The example requires the data in your workdir directory. The data used here comes from Kaggle used car dataset. You can download this locally and then either add it to your local repository or load it directly into your working directory using scp (here the file has already been unpacked and the folder renamed to data):
Execute the following command locally on your computer:
scp -i $HOME/.ssh/<private_key_file> -r data <username>@palma.uni-muenster.de:/scratch/tmp/<username>/
Then this folder is in the working directory and we can view it on PALMA:
cd $WORK/data
ls
All data records should now be listed. Now we should be able to copy the job and start it:
cd $WORK
cp $HOME/incubaitor/incubaitor/2_PALMA/2_1_PALMA/job.sh $WORK
sbatch job.sh
The job is given a jobid, which is displayed to you. With the squeue command described above, we can check whether the job is being executed. We can also look at the output in the slurm file (vim slurm-<jobid>.out
). When the job is finished, you should have a folder models in the working directory, which you can download locally on your computer as follows:
In slurm.txt you can now see the entire Python output as it would have been normally under Python (including errors).

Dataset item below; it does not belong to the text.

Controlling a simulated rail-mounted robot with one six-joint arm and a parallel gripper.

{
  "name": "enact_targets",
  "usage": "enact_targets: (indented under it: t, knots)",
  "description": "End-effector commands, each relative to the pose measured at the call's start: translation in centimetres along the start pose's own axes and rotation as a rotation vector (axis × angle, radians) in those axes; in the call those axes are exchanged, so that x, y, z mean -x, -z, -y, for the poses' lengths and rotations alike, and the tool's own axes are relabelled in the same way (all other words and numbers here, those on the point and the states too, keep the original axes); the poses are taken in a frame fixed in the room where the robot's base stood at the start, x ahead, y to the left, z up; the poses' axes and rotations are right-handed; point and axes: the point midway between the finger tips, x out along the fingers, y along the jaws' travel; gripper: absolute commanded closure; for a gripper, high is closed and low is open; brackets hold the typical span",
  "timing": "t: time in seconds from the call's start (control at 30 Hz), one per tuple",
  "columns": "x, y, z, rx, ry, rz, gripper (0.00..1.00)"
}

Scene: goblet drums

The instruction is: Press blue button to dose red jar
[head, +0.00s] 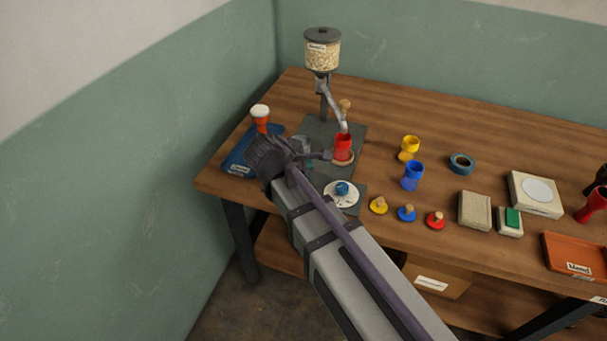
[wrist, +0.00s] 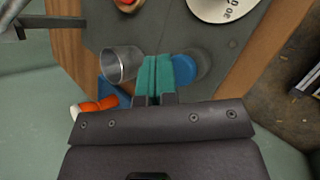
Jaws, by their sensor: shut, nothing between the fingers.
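The red jar (head: 343,141) stands upright on a round wooden pad below the spout of the grain dispenser (head: 322,55). In the wrist view, a round blue button (wrist: 190,68) sits on the grey base plate (wrist: 228,45). My gripper (wrist: 155,62) has teal fingers shut together with nothing between them. The fingers overlap the button's left side in that view; I cannot tell whether they touch it. In the head view my gripper (head: 308,163) is left of the red jar, and my arm hides the button there.
A white dial with a blue knob (head: 342,189) is near the table's front edge. A metal cup (wrist: 121,65) is beside my fingers. An orange-and-white drum (head: 261,117) stands on a blue tray (head: 236,160). Yellow and blue (head: 412,173) goblets stand right of the jar.

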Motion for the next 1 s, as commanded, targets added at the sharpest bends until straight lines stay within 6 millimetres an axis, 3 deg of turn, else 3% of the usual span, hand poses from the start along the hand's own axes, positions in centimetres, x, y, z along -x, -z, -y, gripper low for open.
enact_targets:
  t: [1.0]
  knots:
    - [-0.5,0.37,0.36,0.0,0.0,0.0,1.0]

The scripts for torch are also located in the 2_PALMA/2_1_PALMA
folder.
There is also a script job_torch_cuda.sh
which is executed with GPU support. CUDA jobs are executed via a different architecture on PALMA, so a different toolchain must be loaded.

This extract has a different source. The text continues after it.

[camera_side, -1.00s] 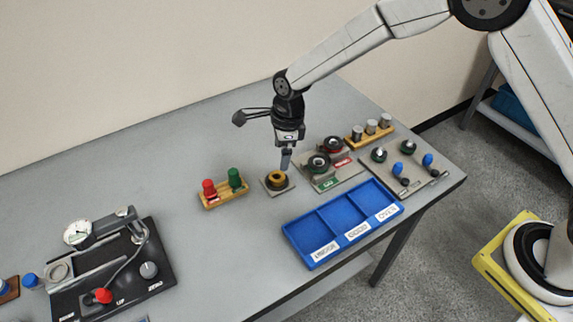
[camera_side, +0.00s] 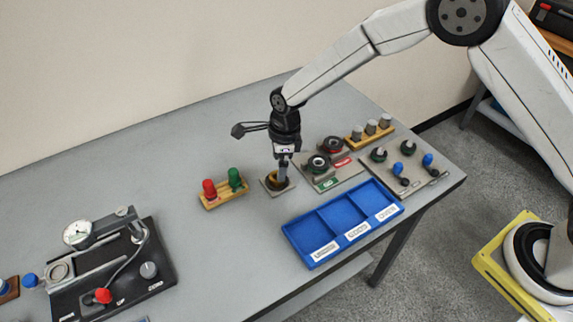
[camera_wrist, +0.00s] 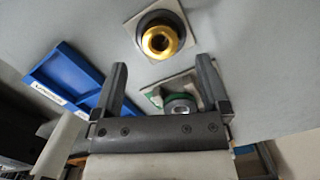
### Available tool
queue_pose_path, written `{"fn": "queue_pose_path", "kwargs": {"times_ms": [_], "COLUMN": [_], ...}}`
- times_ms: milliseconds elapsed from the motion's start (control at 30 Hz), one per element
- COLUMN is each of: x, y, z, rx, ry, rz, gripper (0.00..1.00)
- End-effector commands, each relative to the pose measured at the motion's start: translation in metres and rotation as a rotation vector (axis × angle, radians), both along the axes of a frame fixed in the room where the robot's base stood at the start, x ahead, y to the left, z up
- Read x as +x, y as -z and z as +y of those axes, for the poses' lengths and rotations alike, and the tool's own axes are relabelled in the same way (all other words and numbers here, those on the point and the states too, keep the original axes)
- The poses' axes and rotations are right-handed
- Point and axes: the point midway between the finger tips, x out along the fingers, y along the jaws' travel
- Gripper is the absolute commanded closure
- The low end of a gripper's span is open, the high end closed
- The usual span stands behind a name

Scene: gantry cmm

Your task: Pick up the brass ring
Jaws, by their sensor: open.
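The brass ring (camera_wrist: 160,41) sits in a dark round seat on a small square plate (camera_wrist: 133,27) on the table. In the side view the ring (camera_side: 271,181) is partly hidden behind my gripper (camera_side: 283,181). My gripper is directly over the plate, pointing down, with its fingertips close to the ring. In the wrist view my gripper (camera_wrist: 161,70) is open and empty. The ring shows just beyond the fingertips, roughly centred between them. I cannot tell whether a finger touches the ring.
A wooden holder with red and green plugs (camera_side: 224,192) stands left of the plate. A blue three-compartment tray (camera_side: 312,262) lies to the right and in front. A plate with round gauges (camera_side: 340,175) is close on the right. A dial fixture (camera_side: 163,272) stands at far left.

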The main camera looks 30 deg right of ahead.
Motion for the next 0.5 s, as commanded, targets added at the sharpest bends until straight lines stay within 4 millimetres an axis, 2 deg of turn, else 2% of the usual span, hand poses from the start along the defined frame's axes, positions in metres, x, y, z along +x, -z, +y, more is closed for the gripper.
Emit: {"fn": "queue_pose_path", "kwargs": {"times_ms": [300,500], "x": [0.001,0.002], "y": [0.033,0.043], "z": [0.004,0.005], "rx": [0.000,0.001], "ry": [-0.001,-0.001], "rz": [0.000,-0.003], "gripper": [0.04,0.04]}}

Last but not least: Log out of PALMA again by entering the command exit
on PALMA!
Install dependencies and GPU support
To install certain dependencies you can simply use pip.
If possible, use the pre-installed modules by module load
and use pip
directly on the login node.
You can also write a shell script for this (see next chapter).
If you need GPU support, this is currently a little more complicated, as the login node cannot access the corresponding dependencies.